Task details —
Without pictures, output exactly the lines running from the line containing "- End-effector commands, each" to the end of the listing below.

===== Material

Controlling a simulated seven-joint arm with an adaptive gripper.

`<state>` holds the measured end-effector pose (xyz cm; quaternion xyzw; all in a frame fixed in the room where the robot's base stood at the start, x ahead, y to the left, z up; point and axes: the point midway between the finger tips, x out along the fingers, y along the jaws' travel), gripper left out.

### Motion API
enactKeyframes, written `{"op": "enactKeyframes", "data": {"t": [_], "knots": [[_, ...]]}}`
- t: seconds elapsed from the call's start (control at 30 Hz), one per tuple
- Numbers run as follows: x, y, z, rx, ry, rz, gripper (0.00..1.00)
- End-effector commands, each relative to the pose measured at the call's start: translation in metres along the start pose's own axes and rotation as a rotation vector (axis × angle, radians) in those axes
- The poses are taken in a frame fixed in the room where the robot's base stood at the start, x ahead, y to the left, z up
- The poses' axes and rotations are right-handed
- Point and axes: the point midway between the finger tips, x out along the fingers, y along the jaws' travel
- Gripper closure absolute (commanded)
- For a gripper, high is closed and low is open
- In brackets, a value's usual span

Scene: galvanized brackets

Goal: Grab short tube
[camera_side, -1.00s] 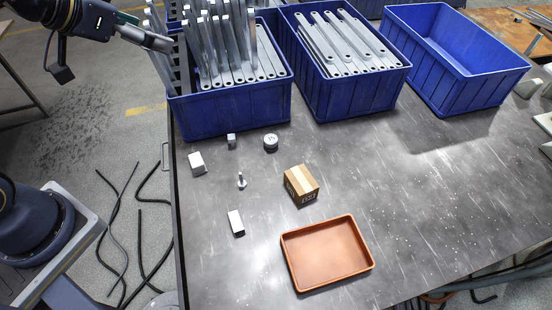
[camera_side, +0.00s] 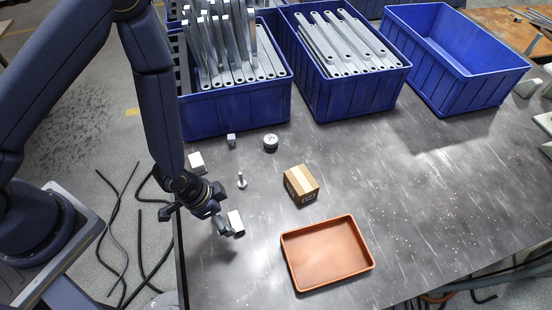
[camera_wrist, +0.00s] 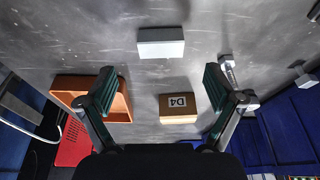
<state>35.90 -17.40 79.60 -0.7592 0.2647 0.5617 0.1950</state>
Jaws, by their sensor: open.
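I take the short tube to be the pale grey rectangular piece (camera_side: 236,222) lying on the table left of the tray; its open ends are not visible. It also shows in the wrist view (camera_wrist: 160,43), lying crosswise, centred between the finger lines but beyond the fingertips. My gripper (camera_side: 222,226) is just left of it in the side view, low over the table. In the wrist view my gripper (camera_wrist: 160,85) is open, with nothing between its fingers. I see no contact with the piece.
An orange tray (camera_side: 288,262) and a carton (camera_side: 301,185) lie to the right. A bolt (camera_side: 241,181), a white block (camera_side: 197,163), a small cube (camera_side: 231,140) and a round weight (camera_side: 270,142) lie farther back. Blue bins (camera_side: 235,115) line the back.

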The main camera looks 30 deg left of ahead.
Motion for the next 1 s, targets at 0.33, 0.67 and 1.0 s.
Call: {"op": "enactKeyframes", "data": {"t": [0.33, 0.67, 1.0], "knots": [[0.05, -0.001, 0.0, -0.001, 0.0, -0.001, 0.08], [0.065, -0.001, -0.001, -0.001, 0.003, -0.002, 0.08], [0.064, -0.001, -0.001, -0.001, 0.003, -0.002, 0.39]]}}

==========

Reply to the task —
- End-effector commands, each relative to the pose measured at the call's start: translation in metres along the start pose's own axes and rotation as a rotation vector (axis × angle, radians) in those axes
- The poses are taken in a frame fixed in the room where the robot's base stood at the start, x ahead, y to the left, z up
- The poses' axes and rotations are right-handed
- Point and axes: the point midway between the finger tips, x out along the fingers, y along the jaws' travel
- Gripper closure absolute (commanded)
- For a gripper, high is closed and low is open
- In brackets, a value's usual span

Scene: galvanized brackets

Goal: Grab short tube
[camera_side, -1.00s] 
[camera_side, +0.00s] 
[camera_wrist, +0.00s] 
<state>35.90 -17.40 79.60 -0.7592 0.2647 0.5617 0.1950</state>
Jaws, by their sensor: open.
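I take the short tube to be the pale grey rectangular piece (camera_side: 236,222) lying on the table left of the tray; its open ends are not visible. It also shows in the wrist view (camera_wrist: 160,43), lying crosswise, centred between the finger lines but beyond the fingertips. My gripper (camera_side: 222,226) is just left of it in the side view, low over the table. In the wrist view my gripper (camera_wrist: 160,85) is open, with nothing between its fingers. I see no contact with the piece.
An orange tray (camera_side: 288,262) and a carton (camera_side: 301,185) lie to the right. A bolt (camera_side: 241,181), a white block (camera_side: 197,163), a small cube (camera_side: 231,140) and a round weight (camera_side: 270,142) lie farther back. Blue bins (camera_side: 235,115) line the back.

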The main camera looks 30 deg left of ahead.
Motion for the next 1 s, targets at 0.33, 0.67 and 1.0 s.
Call: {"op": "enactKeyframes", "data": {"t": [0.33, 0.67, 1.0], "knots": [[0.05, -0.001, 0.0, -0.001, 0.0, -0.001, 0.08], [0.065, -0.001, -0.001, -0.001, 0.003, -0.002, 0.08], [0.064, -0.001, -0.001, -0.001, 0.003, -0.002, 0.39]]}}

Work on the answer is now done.